Source: Interpol


By Exec-Edge

The government of Uzbekistan’s ongoing investigation into the attempted murder of former presidential press secretary Komil Allamjonov has widened to include two Russian men with ties to Chechnya.

Last week, Uzbekistan charged Bislan Rasaev, 36, and Shamil Temrihanov, 31, with weapons, smuggling and illegal border crossing charges related to the late-October attempt on Allamjonov’s life near his home in Tashkent. The government has asked Interpol for assistance in locating the suspects.

Uzbekistan officials say that the suspects were promised $1.5 million from an unidentified source to kill Allamjonov and Dmitry Li, the head of Uzbekistan’s National Agency for Prospective Projects, which is responsible for regulating crypto currency, capital markets, insurance, e-commerce, lotteries and gambling activities.

Uzbek authorities said one of the suspects illegally crossed the Uzbek-Kyrgyz border and the other came through a checkpoint on the border between the two countries.

Rasaev is known to international law enforcement officials. In 2021, he and seven other men were arrested in Turkey on suspicions of plotting attacks against critics of Chechen leadership. In raids on two apartments in Turkey, officials found weapons and ammunition.

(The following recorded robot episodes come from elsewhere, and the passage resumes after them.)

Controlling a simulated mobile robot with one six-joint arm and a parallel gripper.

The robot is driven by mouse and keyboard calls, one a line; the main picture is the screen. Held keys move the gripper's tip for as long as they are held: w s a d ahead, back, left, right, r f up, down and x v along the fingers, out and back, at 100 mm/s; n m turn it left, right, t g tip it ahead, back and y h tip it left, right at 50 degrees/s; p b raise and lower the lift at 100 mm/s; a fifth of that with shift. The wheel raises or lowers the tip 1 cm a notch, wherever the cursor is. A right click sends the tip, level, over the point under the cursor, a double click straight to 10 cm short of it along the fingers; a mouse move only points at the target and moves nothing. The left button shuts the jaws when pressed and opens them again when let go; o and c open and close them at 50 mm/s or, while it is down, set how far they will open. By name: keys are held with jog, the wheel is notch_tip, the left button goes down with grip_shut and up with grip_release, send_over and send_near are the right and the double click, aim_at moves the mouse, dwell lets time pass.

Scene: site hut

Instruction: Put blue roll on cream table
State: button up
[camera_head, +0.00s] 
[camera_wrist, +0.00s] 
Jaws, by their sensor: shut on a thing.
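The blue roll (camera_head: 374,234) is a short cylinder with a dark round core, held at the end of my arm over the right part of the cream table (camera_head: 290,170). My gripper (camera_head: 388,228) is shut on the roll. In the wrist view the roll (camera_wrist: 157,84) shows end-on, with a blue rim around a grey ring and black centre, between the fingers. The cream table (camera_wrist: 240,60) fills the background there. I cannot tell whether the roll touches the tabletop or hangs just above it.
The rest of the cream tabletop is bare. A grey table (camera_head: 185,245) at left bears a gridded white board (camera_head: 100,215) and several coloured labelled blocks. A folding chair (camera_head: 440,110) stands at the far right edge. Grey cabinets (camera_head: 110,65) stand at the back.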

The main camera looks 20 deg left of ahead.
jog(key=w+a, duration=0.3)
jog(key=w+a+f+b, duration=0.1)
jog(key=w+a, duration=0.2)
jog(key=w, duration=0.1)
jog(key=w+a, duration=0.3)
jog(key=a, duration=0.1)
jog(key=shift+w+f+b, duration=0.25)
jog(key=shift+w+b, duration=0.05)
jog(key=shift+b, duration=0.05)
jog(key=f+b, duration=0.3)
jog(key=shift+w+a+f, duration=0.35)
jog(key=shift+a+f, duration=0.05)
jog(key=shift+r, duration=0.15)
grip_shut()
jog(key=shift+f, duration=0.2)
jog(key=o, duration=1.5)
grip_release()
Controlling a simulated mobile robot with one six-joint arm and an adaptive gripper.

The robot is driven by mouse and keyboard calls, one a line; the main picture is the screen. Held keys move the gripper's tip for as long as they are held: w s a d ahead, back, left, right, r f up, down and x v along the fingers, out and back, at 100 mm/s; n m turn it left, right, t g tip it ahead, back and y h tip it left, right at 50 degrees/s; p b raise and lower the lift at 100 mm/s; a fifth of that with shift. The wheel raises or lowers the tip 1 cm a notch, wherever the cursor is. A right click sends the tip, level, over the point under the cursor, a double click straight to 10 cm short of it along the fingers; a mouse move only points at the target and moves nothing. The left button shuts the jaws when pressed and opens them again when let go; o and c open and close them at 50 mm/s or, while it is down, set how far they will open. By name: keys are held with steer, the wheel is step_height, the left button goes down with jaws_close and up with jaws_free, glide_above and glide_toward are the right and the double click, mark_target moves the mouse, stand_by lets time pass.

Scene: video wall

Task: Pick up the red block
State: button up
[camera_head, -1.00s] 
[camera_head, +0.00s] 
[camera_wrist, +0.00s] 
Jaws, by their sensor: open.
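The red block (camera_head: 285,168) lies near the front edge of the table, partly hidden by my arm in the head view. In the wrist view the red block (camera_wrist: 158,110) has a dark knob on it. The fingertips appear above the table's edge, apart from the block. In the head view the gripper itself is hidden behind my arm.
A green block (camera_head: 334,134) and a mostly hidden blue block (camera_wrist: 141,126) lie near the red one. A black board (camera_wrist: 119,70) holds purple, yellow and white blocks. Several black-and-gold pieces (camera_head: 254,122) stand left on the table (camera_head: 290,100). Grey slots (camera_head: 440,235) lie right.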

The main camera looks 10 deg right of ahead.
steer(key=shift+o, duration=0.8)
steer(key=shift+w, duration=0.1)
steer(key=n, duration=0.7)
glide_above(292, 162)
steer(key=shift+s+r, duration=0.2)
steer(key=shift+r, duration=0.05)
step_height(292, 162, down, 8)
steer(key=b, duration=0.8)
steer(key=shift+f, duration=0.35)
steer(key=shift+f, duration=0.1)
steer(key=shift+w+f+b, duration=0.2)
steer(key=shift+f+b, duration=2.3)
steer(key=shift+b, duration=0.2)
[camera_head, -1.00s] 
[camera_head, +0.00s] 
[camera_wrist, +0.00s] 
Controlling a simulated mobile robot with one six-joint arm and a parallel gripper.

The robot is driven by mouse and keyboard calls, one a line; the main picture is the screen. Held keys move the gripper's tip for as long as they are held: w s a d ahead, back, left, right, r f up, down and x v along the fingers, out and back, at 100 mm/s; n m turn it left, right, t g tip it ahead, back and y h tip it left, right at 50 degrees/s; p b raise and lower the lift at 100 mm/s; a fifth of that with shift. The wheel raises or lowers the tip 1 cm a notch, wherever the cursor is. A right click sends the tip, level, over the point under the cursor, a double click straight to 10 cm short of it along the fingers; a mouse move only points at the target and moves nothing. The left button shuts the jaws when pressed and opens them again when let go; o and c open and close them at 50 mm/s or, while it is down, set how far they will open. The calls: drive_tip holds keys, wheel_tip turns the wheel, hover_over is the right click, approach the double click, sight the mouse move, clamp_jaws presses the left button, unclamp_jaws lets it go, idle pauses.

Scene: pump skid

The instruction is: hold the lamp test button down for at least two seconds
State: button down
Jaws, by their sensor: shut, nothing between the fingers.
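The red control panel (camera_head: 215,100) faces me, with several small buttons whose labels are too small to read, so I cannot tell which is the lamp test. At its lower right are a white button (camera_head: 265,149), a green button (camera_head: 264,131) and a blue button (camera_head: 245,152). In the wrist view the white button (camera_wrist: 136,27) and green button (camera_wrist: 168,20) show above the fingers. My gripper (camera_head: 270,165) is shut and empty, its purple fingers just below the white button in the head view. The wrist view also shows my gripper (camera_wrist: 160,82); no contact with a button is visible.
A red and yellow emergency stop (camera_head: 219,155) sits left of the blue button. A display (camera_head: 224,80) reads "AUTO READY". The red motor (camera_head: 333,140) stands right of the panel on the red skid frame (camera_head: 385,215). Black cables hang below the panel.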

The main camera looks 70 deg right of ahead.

According to the Turkish National Intelligence Organization at the time, Rasaev was acting on orders of Chechen politicians and Chechen boxer Kazbek Dukuzov, who has been linked to the killing of American journalist Paul Klebnikov. Though questioned by Turkish authorities, there is no record of a conviction against Rasaev.

Allamjonov was being driven home in the early hours of October 26, when two men on a motorcycle fired several shots into the vehicle he was traveling in. Neither Allamjonov nor the driver were injured. Several suspects were soon apprehended, but one, who has ties to a late Uzbekistan ambassador South Korea, fled to Seoul, where he was eventually caught and returned to Uzbekistan. In the wake of the attack, Uzbekistan President Shavkat Mirziyoyev fired several top government security officials, including the Head of State Security Service Abdusalom Azizov, and his deputy Otabek Umarov, the president’s son-in-law.

Allamjonov left political office in September. During his time in government, he was part of Mirziyoyev’s efforts to reform the former Soviet republic into a freer, Western-facing democracy. He helped lead the 2023 constitutional reform that enshrined personal freedoms in the country for the first time. He unblocked citizens’ access to outside and independent news sources and urged Uzbekistan journalists to hold government officials to account. He worked closely on reform efforts with Saida Mirziyoyev, the president’s oldest daughter and No. 2 in the government.